The following is an excerpt from a proof that $\sum_1^n {i^k} = \theta(n^{k+1})$:
$$\sum_1^n{i^k} \ge \sum_{\lceil n/2 \rceil}^n{i^k} \ge \sum_{\lceil n/2 \rceil}^n{\lceil n/2\rceil^k}$$
The first clause in this inequality makes sense to me - but not the second. How can we say this without knowing that $i \ge \lceil n/2 \rceil$ (which we don't)?
The proof goes on:
$$\sum_{\lceil n/2 \rceil}^n{\lceil n/2\rceil^k} = (n-\lceil n/2 \rceil +1) * \lceil n/2\rceil^k$$
I also don't understand the result of this summation. To my logic, $\displaystyle n-\lceil n/2 \rceil = \lfloor n/2 \rfloor$, and $\displaystyle \lfloor n/2 \rfloor + 1 = \lceil n/2 \rceil$ - which of course is the upper bound of our summation, but a) I feel like there's a reason for stating it this way that I don't (but need to) grasp; and b) $\lceil n/2 \rceil$ is just the upper bound of the summation - don't we have to include all the $i$ values from 1 to $\lceil n/2 \rceil$?
But we do know that $\;i \geq \lceil n/2 \rceil\;$: $\;\sum_{\lceil n/2 \rceil}^n{i^k}\;$ is just shorthand for $\;\sum_{i = \lceil n/2 \rceil}^n{i^k}\;$, in other words the summation ranges over $\;\lceil n/2 \rceil \leq i \leq n\;$.

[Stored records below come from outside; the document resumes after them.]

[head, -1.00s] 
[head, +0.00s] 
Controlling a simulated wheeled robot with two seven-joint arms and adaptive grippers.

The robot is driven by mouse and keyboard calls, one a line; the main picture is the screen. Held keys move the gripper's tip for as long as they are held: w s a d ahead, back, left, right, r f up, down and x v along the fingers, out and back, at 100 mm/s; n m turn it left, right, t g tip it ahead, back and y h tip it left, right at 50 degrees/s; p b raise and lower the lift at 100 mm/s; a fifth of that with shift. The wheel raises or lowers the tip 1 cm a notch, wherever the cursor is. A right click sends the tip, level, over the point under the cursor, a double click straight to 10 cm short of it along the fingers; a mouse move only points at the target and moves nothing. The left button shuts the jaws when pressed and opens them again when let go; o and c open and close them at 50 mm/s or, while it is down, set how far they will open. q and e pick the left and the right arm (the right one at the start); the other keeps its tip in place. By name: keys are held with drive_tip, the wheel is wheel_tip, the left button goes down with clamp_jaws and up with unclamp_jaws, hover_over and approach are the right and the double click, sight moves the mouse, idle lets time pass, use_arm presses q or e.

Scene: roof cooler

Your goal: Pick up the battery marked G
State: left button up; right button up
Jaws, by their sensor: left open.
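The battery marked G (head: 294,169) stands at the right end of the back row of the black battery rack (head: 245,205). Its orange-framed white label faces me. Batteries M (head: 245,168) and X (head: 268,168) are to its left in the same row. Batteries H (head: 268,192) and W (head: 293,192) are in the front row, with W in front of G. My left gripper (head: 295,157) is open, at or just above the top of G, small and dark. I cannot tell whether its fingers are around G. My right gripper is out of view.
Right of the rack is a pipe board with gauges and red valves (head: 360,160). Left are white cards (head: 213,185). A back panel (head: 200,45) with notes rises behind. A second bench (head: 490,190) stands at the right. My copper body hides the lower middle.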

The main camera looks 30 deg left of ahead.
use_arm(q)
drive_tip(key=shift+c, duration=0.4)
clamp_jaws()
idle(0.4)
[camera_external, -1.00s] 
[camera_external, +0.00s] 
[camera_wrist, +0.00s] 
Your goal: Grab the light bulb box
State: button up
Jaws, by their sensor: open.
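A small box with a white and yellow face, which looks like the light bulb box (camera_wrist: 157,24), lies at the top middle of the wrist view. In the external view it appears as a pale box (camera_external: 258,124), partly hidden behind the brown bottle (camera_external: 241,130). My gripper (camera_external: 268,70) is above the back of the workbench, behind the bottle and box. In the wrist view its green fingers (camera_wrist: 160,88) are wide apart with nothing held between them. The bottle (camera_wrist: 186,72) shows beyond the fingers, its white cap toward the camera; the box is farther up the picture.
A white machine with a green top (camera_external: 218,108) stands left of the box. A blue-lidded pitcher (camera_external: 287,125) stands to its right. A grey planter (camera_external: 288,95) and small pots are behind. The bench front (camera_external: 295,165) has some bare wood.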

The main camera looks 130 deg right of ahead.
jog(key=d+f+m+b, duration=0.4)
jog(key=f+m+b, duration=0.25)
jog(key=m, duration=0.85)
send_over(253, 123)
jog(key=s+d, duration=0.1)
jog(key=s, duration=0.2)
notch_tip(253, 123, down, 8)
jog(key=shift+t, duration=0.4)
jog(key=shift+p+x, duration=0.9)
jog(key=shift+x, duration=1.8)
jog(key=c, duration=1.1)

For the second part, you write that "$\;\lceil n/2 \rceil\;$ [...] of course is the upper bound of our summation". But it isn't: it is the lower bound.
Explicitly writing the $\;i\;$ variable, the sum is $\;\sum_{i = \lceil n/2 \rceil}^n{\lceil n/2\rceil^k}\;$. So we have to add $\;\lceil n/2\rceil^k\;$ for all $\;i\;$ in the range $\;\lceil n/2 \rceil \leq i \leq n\;$.
And since $\;\lceil n/2\rceil^k\;$ does not have any $\;i\;$ in it, this sum is equal to $\;\lceil n/2\rceil^k + \lceil n/2\rceil^k + \ldots\;$, repeated how many times? Well, the number of $\;i\;$ in the range $\;\lceil n/2 \rceil \leq i \leq n\;$. And using $\;\text{upper bound} - \text{lower bound} + 1\;$, we see that this is $\;n - \lceil n/2 \rceil + 1\;$.
So the sum in the second part is $\;(n - \lceil n/2 \rceil + 1) \times \lceil n/2\rceil^k\;$.